Grayer Matters

Blue turns to gray And try as you may You just don’t feel good You just don’t feel alright…

"Blue Turns to Gray"
The Rolling Stones

The economy reminds a casual observer of Keith Richards after a concert: he is still standing, but he looks as though he might have died during a riff in ‘Sister Morphine.’

"We are at a loss for words," writes popular economist Paul Samuelson. "If nothing else, this baffling economy has defeated the vocabulary of economics."

Popular economic theory has only black and white, growth and recession, boom and bust…and a logic that has been proven dead wrong. Interest rates go up, they say, and an economy stifles; they go down and the economy grows. But in Japan, rates have been near zero for years… while the economy, off and on, sinks. American economists paid no attention. Japan was different. People eat raw fish…and make wine, yech, out of rice! No wonder they’ve got problems.

But now it is coming home. After 475 basis points of rate cuts in America, we are supposed to be in a recovery, "but it doesn’t feel like one," says Paul Samuelson.
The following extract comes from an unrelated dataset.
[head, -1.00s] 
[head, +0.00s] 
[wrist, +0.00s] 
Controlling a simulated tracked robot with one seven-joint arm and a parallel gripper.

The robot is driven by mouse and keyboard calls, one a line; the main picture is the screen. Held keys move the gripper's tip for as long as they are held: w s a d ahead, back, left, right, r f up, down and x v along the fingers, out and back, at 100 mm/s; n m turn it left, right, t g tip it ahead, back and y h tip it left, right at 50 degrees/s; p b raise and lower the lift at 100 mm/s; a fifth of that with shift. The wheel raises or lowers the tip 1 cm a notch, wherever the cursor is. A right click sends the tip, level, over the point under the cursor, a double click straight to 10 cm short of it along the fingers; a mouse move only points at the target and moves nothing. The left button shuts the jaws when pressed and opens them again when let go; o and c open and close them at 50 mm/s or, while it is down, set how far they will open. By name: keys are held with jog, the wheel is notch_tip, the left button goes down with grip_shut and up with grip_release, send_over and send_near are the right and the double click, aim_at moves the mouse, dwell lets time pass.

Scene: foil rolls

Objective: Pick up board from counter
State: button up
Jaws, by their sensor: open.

It doesn’t feel like one, and here we offer a hypothesis as to why this may be: because it is not one. It is something else. In the rest of today’s letter, we offer Samuelson and others a few old words to help us all understand just what it is.

Monday, we suggested ‘bear market’ to describe what is happening in today’s market. Today, we offer "savings" and "debt" to explain why.

The words will be unfamiliar to modern American economists. In the last decade, Alan Greenspan, until recently the world’s favorite economist and now a Knight of the British Empire, rarely used them. Instead, his speeches were greased with the hip new lingo of the New Era. Scarcely a single discourse failed to slip in ‘structural productivity growth’ wrought by ‘technical innovation.’ Missing were the tougher words of an earlier generation of economist – ‘savings’ and ‘debt’, for example. Also missing was any warning to investors about the huge bubble the illustrious chairman had suffered to expand during his watch at the Fed…or any effort to do anything about it.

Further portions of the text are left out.